ADVERTISEMENT

Panetta: Obama, White House Responsible For Chaos In Iraq

Former Secretary of Defense breaks down history in upcoming memoir

Obama's former Secretary of Defense and Director of the CIA, Leon Panetta, has blamed the president for the chaos unfolding in Iraq.

Time previewed Panetta's upcoming memoir, Worthy Fights: A Memoir of Leadership in War and Peace. In the book, Panetta said he and others in the Obama administration pushed for a residual force of U.S. troops to remain in Iraq but their efforts were stymied by White House.
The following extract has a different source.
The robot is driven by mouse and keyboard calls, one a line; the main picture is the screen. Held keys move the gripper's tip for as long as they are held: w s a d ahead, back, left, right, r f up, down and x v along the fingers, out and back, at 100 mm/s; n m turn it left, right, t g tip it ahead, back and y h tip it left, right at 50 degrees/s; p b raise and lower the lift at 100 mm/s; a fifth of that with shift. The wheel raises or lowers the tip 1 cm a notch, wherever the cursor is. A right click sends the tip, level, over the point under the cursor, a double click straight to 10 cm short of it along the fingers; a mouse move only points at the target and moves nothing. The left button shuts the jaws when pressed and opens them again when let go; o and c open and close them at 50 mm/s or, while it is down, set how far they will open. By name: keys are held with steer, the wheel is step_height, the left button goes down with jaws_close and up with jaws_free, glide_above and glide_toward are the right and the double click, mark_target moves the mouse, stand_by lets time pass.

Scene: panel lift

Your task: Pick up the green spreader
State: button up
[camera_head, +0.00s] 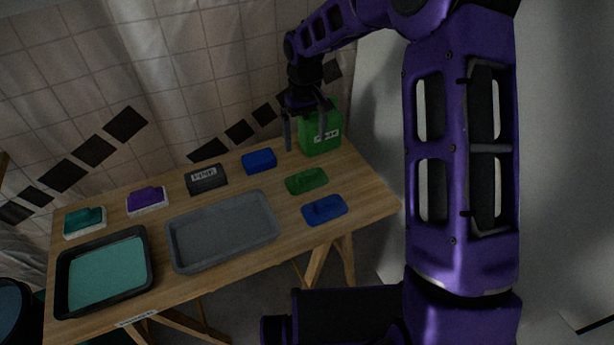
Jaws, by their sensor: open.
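A flat green spreader (306,181) lies on the wooden table towards its right end, between the green container and a similar blue piece. My gripper (305,148) hangs pointing down above the far right part of the table, behind the spreader in the picture. Its two fingers are apart with nothing seen between them. The right finger overlaps the green container (322,135) in the picture; I cannot tell whether they touch.
A blue spreader-like piece (325,209) lies in front of the green one. A grey tray (222,232) and a black tray with teal content (104,271) fill the front. A blue block (259,161), a dark labelled box (206,179), a purple item (147,200) and a teal item (84,222) stand along the back.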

"The White House was so eager to rid itself of Iraq that it was willing to withdraw rather than lock in arrangements that would preserve our influence and interests," Panetta wrote.
Through the fall of 2011, the main question facing the American military in Iraq was what our role would be now that combat operations were over. When President Obama announced the end of our combat mission in August 2010, he acknowledged that we would maintain troops for a while. Now that the deadline was upon us, however, it was clear to me–and many others–that withdrawing all our forces would endanger the fragile stability then barely holding Iraq together.
Privately, the various leadership factions in Iraq all confided that they wanted some U.S. forces to remain as a bulwark against sectarian violence. But none was willing to take that position publicly, and Prime Minister Nouri al-Maliki concluded that any Status of Forces Agreement, which would give legal protection to those forces, would have to be submitted to the Iraqi parliament for approval.
That made reaching agreement very difficult given the internal politics of Iraq, but representatives of the Defense and State departments, with scrutiny from the White House, tried to reach a deal.We had leverage. We could, for instance, have threatened to withdraw reconstruction aid to Iraq if al-Maliki would not support some sort of continued U.S. military presence. My fear, as I voiced to the President and others, was that if the country split apart or slid back into the violence that we’d seen in the years immediately following the U.S. invasion, it could become a new haven for terrorists to plot attacks against the U.S. Iraq’s stability was not only in Iraq’s interest but also in ours. I privately and publicly advocated for a residual force that could provide training and security for Iraq’s military.
To my frustration, the White House coordinated the negotiations but never really led them. Officials there seemed content to endorse an agreement if State and Defense could reach one, but without the President’s active advocacy, al-Maliki was allowed to slip away. The deal never materialized. To this day, I believe that a small U.S. troop presence in Iraq could have effectively advised the Iraqi military on how to deal with al-Qaeda’s resurgence and the sectarian violence that has engulfed the country.
Panetta is a close ally of the Clintons, and his memoir may be seen as an effort to distance Hillary Clinton from the Obama administration's foreign policy failures. The memoir comes out on October 7.